The reason finding one’s voice is so important is not just because agents and publisher are always looking for a new voice to promote. What matters more is that we live an authentic life, for that is our highest fulfillment. It is the only way we can live present and begin to conceive of the even greater dimensions that comprise our authentic expression.

Recently, I read a compelling book by Mary Oliver entitled, Winter Hours. It’s a mix of essays and poems, both media being  ones in which she is expert. In the essay, “The Swan,” she begins to tell the reader what rules she established for her poetry. As I read them, I thought, oh my god, that’s where her voice—so unique, so exquisite—came from, because I realized that she was describing what I had recognized in all her poems. The elements were always there, and because they were, each poem, each essay was her authentic expression—her voice. In “The Swan” she explores the three rules she started out with:

Every poem I write…must have a genuine body, it must have sincere energy and it must have a spiritual purpose.

These phrases have profound meaning for her. They represent what she experiences deep within herself—what it feels like to be her.  Later she added to that list. She said:

I want every poem to ‘rest’ in intensity. I want it to be rich with pictures of the world. I want it to carry threads from the perceptually felt world to the intellectual world. I want each poem to indicate a life lived with intelligence, patience, passion and whimsy (not my life—not necessarily— but the life of my formal self, the writer. 

What she has done in determining these rules is to express who she is at her core. If we are to be authentic, we too must invite our expression to remain integral with our core.

So how do we find our voice—the question always asked at this point? Mary Oliver has provided that answer too.  We draw up our own set of “rules,” meaning identify those things which are so real in us that we will not deny them in our art or our life. If we do that, our voice will echo through every level of our novel as an authentic expression of the truths that live as us.

Inspired by Mary Oliver, I've created my own list:

1.     Every work of my fiction must ride on the back of a worthy story—one worth the telling.
2.     The story must engage the reader at a level of connectedness possible only when characters (especially the protagonist) are authentic, thus compelling.
3.     The story must imply or actualize a higher order of reality—what might be termed spiritual— to which human beings aspire and at times touch.
4.     The words must associate rhythmically with one another, as best they can, and at times lyrically so they are capable of mirroring the evocative, intense nature of authenticity.


If you are a writer, this is a powerful exercise.

We all know when a writer has an authentic voice for we are magnetically drawn to their work.

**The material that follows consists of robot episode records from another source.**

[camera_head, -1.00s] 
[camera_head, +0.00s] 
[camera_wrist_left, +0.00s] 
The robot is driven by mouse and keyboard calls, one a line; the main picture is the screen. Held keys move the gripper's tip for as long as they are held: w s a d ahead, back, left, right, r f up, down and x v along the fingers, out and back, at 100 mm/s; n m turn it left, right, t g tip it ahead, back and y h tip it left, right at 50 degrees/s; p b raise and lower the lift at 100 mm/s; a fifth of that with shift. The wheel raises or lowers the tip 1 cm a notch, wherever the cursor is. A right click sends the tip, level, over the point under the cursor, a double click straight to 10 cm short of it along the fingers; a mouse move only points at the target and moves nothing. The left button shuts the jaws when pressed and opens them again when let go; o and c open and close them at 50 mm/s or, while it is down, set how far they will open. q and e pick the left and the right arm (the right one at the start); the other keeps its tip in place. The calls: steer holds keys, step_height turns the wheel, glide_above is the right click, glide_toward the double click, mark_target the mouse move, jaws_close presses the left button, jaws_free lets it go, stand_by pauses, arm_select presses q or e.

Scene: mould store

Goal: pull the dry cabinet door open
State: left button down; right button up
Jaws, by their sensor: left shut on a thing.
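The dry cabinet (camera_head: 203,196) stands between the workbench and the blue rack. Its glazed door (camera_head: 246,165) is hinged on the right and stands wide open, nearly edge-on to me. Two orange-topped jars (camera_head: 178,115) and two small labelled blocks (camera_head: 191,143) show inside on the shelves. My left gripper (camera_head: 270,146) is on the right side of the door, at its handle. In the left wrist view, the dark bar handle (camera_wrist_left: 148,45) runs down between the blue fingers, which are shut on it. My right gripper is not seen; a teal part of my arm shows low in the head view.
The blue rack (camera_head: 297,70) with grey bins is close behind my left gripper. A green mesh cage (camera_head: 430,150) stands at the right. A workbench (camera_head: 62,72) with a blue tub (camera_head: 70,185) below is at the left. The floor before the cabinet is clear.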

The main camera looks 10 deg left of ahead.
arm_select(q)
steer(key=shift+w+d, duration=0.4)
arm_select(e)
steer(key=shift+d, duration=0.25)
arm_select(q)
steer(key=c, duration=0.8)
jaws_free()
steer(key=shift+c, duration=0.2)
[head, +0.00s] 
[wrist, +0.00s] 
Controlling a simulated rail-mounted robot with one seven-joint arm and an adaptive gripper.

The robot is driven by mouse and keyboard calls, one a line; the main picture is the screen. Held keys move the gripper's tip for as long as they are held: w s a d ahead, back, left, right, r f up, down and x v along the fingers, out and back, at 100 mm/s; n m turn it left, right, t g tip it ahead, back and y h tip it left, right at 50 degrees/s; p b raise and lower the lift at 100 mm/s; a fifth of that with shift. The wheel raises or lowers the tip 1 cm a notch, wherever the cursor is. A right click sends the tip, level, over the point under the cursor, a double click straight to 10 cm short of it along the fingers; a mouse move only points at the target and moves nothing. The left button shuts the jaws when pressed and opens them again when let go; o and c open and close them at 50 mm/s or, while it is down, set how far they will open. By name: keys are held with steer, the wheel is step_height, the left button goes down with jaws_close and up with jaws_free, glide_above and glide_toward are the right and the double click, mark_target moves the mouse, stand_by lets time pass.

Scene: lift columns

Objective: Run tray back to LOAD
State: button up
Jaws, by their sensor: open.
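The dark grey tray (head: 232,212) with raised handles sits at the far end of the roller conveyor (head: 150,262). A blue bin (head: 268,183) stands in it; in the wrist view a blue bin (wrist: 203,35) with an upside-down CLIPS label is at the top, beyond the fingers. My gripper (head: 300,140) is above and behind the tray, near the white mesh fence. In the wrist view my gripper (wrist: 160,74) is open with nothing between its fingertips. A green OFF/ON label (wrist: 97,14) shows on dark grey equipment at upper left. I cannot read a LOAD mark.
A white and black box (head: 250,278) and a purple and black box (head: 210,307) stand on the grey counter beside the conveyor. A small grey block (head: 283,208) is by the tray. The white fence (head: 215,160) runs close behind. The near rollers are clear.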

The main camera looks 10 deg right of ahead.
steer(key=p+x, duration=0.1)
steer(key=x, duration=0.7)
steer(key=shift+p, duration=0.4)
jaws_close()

If you are committed to excellence in your art, then voice is not an option. You must find it. Not only will voice provide a firm base of readership with which you can share your stories, but it will also fulfill its promise of artistic work at its creative best. It may even spill over into the rest of your life, keeping you always in touch with what is original and real. 

Finding your voice means you have found the reality within you and that is a life of merit.

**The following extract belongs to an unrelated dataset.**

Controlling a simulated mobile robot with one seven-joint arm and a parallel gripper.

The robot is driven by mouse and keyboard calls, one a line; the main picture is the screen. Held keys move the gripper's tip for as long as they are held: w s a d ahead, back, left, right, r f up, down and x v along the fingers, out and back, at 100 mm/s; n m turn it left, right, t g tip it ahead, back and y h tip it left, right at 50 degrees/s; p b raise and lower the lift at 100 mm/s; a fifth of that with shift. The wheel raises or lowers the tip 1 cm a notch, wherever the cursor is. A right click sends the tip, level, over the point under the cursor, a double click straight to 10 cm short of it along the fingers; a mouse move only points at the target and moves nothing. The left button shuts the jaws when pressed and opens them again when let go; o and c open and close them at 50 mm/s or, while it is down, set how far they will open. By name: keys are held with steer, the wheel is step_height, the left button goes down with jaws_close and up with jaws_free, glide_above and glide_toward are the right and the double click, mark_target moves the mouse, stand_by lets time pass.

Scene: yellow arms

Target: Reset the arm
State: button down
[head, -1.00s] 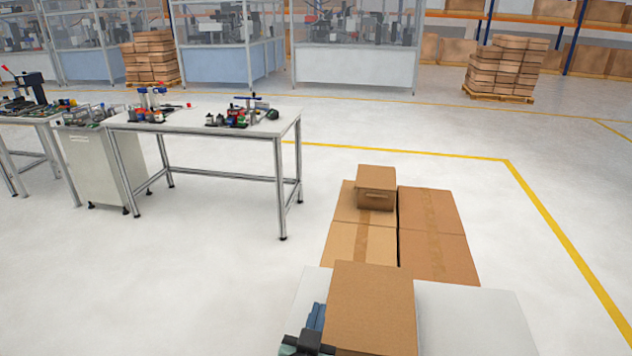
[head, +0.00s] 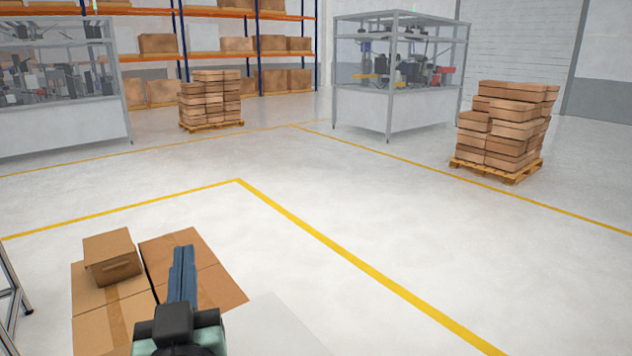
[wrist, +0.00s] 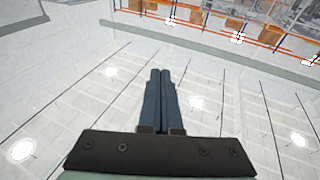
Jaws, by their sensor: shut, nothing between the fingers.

Thursday, February 5, 2015

February’s Charm

It’s February, what I've always thought of as the turning point of winter. It’s the month where you suddenly notice that the days are getting longer. Somewhere in that month you look up from your work and hear yourself murmur, “It’s five-thirty and it’s still light.”  Then you smile. It’s the month where when I lived in northern Alberta, we agreed that if you made it through February, you could make it through the winter. March could be a bear, but having committed to that view, you took March in your stride.

George Washington and Abraham Lincoln had their beginnings in February, great men through whose integrity and insight our nation was twice saved. Something about that time of the year perhaps, the arrangement of the cosmos, which gives rise to Piscean aptitudes: the mystical, the intuitive, the visionary that we so needed at those two periods in our history.

Nor is it surprising to have the celebration of love in this month for as the sap starts to rise in the natural world around us, within us is the call to renewed attention to that which wells up in us, sensitivity, passion and yearning.

My first winter in Alberta was an experience I've never forgotten. I was aided by the fact that everything was novel to me, and I was in love with my new home. But that winter set a record mark for cold when December started a six week cold snap, 42 days, give or take, below zero. I remember walking to a friend’s home for Christmas Eve supper with the temperature at 55 below zero and a wind chill factor that dropped it to 72 below. But it was a first for me, and I was young and I thrived on adventure. Come February, however, I began to develop a desire to have the scent of life about me, plants, flowers, and fresh, damp dirt. I’d never before stood on frozen ground that long. I lucked upon a tiny greenhouse associated with the university that was open once a week for two hours on Sunday. No one seemed to visit it but me, and I spent each Sunday of the month sitting in its damp air, smelling moist earth and feasting on the flowering cyclamen that filled that tiny glassed-in room. One time another person happened into the greenhouse and saw me there, sitting on a low stone retaining wall my arms wrapped around my knees. Quizzical, he glanced at me, and I said simply, “Smelling dirt.” He smiled knowingly, nodded his head and soon left.

But perhaps my strongest affiliation with this month results from being born in it, and for 69 years having called it home.